START Extracted material
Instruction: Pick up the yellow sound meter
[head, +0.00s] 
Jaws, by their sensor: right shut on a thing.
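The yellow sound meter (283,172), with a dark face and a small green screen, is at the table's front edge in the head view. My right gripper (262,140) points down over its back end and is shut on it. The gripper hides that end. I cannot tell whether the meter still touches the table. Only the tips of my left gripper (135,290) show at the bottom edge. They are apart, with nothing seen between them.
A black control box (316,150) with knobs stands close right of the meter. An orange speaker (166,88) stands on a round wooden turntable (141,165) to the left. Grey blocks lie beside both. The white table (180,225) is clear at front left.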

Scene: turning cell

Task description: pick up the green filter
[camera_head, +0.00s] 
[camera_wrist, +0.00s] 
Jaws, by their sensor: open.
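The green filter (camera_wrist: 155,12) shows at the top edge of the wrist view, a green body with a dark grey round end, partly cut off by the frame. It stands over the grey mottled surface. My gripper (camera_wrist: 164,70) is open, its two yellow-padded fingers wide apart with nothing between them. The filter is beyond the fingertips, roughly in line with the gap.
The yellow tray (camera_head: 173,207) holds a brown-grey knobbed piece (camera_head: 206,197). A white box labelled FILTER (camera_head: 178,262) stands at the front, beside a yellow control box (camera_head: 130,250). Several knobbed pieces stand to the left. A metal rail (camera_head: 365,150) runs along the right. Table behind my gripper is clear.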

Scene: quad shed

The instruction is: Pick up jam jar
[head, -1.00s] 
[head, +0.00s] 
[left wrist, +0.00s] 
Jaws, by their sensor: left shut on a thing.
END Extracted material
▸ What you will do:
Set every line of the listing down word for word.

▸ Exercise output:
Instruction: Pick up the yellow sound meter
[head, +0.00s] 
Jaws, by their sensor: right shut on a thing.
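The yellow sound meter (283,172), with a dark face and a small green screen, is at the table's front edge in the head view. My right gripper (262,140) points down over its back end and is shut on it. The gripper hides that end. I cannot tell whether the meter still touches the table. Only the tips of my left gripper (135,290) show at the bottom edge. They are apart, with nothing seen between them.
A black control box (316,150) with knobs stands close right of the meter. An orange speaker (166,88) stands on a round wooden turntable (141,165) to the left. Grey blocks lie beside both. The white table (180,225) is clear at front left.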

Scene: turning cell

Task description: pick up the green filter
[camera_head, +0.00s] 
[camera_wrist, +0.00s] 
Jaws, by their sensor: open.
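The green filter (camera_wrist: 155,12) shows at the top edge of the wrist view, a green body with a dark grey round end, partly cut off by the frame. It stands over the grey mottled surface. My gripper (camera_wrist: 164,70) is open, its two yellow-padded fingers wide apart with nothing between them. The filter is beyond the fingertips, roughly in line with the gap.
The yellow tray (camera_head: 173,207) holds a brown-grey knobbed piece (camera_head: 206,197). A white box labelled FILTER (camera_head: 178,262) stands at the front, beside a yellow control box (camera_head: 130,250). Several knobbed pieces stand to the left. A metal rail (camera_head: 365,150) runs along the right. Table behind my gripper is clear.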

Scene: quad shed

The instruction is: Pick up jam jar
[head, -1.00s] 
[head, +0.00s] 
[left wrist, +0.00s] 
Jaws, by their sensor: left shut on a thing.

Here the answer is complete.